私は窮乏、苦闘、不安、失望を知り尽くしてきた。自分の力の限界以上に働き続けなければならなかった。私の人生を振り返ると、それは死んだ夢、破れた希望、砕けた幻影の残骸が散乱している戦場だったことに気付く。

私はいつも不利を承知で闘い、傷ついて血を流し、年よりも早く老けてしまった。しかし私は自分を少しも可哀想だとは思わない。過ぎ去った日々を嘆きもしないし、私のような苦しい目に遭わなかった人々をうらやむ気持ちもない。


あの人たちは単に存在しているだけだが、私は充実した生き方をしてきたからである。


私は人生という杯を最後の一滴まで飲み干したが、あの人たちはその表面に浮いている泡をすすったにすぎない。
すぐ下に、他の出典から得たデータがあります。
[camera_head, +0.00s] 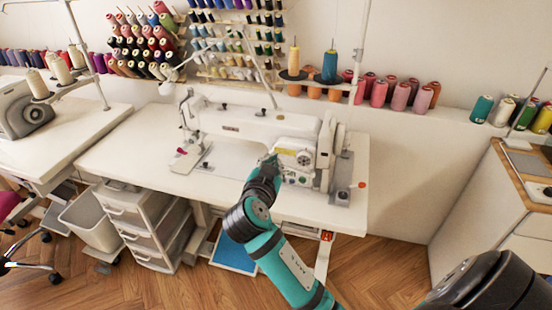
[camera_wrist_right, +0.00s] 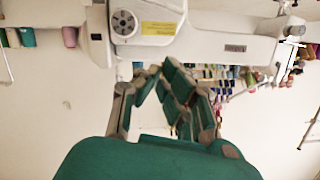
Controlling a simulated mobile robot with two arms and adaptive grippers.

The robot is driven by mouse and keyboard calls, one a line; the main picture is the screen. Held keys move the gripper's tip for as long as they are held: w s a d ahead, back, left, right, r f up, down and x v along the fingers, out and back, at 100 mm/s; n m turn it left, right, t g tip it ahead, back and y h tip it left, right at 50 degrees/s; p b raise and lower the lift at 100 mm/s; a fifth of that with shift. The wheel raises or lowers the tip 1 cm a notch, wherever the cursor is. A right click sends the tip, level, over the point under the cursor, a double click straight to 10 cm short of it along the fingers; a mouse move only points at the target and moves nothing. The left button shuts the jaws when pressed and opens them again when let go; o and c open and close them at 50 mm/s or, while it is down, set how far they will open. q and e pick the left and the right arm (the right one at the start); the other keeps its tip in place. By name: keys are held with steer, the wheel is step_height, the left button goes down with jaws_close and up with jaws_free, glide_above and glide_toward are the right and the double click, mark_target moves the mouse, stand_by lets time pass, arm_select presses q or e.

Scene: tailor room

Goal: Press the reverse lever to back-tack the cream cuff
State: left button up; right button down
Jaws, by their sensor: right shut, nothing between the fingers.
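The white sewing machine (camera_head: 250,122) stands on a white table, and its dial and a yellow label face my side. In the right wrist view its body (camera_wrist_right: 205,45) spans the top, with the dial (camera_wrist_right: 124,23) at upper left. My right gripper (camera_head: 268,162) is shut and empty, in front of the machine's body, left of the dial. Its fingers (camera_wrist_right: 155,75) show below the machine in the wrist view; I cannot tell whether they touch it. I cannot make out the reverse lever or the cream cuff. My left gripper is not in view.
The white sewing table (camera_head: 130,165) has bare surface left of the machine. Thread stands with cones (camera_head: 329,66) rise behind it. A drawer unit (camera_head: 150,225) and a bin (camera_head: 88,215) stand at lower left. Another machine (camera_head: 22,108) stands at far left.

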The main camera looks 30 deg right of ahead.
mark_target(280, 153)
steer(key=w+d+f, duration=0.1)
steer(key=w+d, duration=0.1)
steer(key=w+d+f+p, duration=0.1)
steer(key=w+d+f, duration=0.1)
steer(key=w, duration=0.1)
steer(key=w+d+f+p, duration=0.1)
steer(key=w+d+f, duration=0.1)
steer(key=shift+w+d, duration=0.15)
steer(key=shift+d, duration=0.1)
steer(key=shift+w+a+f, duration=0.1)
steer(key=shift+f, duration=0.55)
私はあの人たちの知り得ない事を知っている。あの人たちに見えないものまで見ている。私は「厳しい試練」という偉大な大学で、安易な生活を送っている人には決して体得できない哲学を学んだ。私は一日一日をあるがままに生活し、明日への心配から生じる悩みを背負わない方法を学んだ。

われわれを臆病にするのは想像上の陰惨な脅迫感である。私はそんな恐怖は追い出してしまう。なぜなら、経験によって、必要な力と知恵が必ず私に与えられると知ったからだ。
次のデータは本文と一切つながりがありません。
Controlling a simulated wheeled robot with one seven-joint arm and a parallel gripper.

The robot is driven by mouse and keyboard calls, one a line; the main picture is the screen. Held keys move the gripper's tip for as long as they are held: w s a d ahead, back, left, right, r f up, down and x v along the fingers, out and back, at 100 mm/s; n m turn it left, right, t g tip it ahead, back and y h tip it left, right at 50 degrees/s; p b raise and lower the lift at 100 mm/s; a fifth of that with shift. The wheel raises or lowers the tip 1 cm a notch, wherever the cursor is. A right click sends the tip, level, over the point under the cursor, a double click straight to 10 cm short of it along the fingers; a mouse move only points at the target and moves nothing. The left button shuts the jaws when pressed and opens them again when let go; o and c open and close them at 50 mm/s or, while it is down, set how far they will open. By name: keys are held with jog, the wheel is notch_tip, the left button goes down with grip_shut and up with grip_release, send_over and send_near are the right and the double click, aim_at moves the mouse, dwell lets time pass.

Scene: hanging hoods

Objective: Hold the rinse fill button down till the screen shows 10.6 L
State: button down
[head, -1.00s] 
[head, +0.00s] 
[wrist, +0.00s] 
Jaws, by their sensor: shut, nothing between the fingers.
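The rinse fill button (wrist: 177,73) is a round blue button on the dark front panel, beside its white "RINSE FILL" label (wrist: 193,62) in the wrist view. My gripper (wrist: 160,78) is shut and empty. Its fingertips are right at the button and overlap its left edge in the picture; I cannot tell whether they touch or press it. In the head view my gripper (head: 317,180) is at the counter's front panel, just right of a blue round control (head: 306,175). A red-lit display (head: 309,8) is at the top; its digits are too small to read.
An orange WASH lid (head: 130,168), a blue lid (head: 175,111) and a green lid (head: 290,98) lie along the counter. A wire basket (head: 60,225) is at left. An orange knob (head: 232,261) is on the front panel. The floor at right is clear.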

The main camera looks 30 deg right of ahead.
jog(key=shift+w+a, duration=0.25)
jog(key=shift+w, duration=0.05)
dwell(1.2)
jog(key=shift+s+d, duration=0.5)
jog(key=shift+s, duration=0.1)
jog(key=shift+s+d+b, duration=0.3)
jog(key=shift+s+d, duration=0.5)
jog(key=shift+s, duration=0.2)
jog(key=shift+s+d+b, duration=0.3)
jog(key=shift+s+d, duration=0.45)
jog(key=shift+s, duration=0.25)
私は他人に対して期待しないことを学んだので、あまり信頼のおけない友人や、ゴシップを流す知人とも、かなり仲良く付き合っていける。とりわけ私はユーモアを忘れないようにしている。なぜなら、世の中の多くの事柄は、泣くか笑うしかないからだ。自分の労苦についてヒステリーを起こす代わりに、冗談を言えるような人間なら、二度とくよくよする事はない。


わたしは自分の経験した困難を後悔してはいない。私はそれらを通じて人生の隅々まで味わってきたからだ。」


byドロシー・デイックス


彼女のような人生観を持てば無敵です。何も恐れずに何も悩むことはないでしょう。

人生という苦い杯の、表面だけでなく最後の一滴まで飲み干したのだと彼女は堂々と自負できたのです。それは単に気持ちの持ち方の、気分の問題にすぎないのです。誰にでもできることなんです。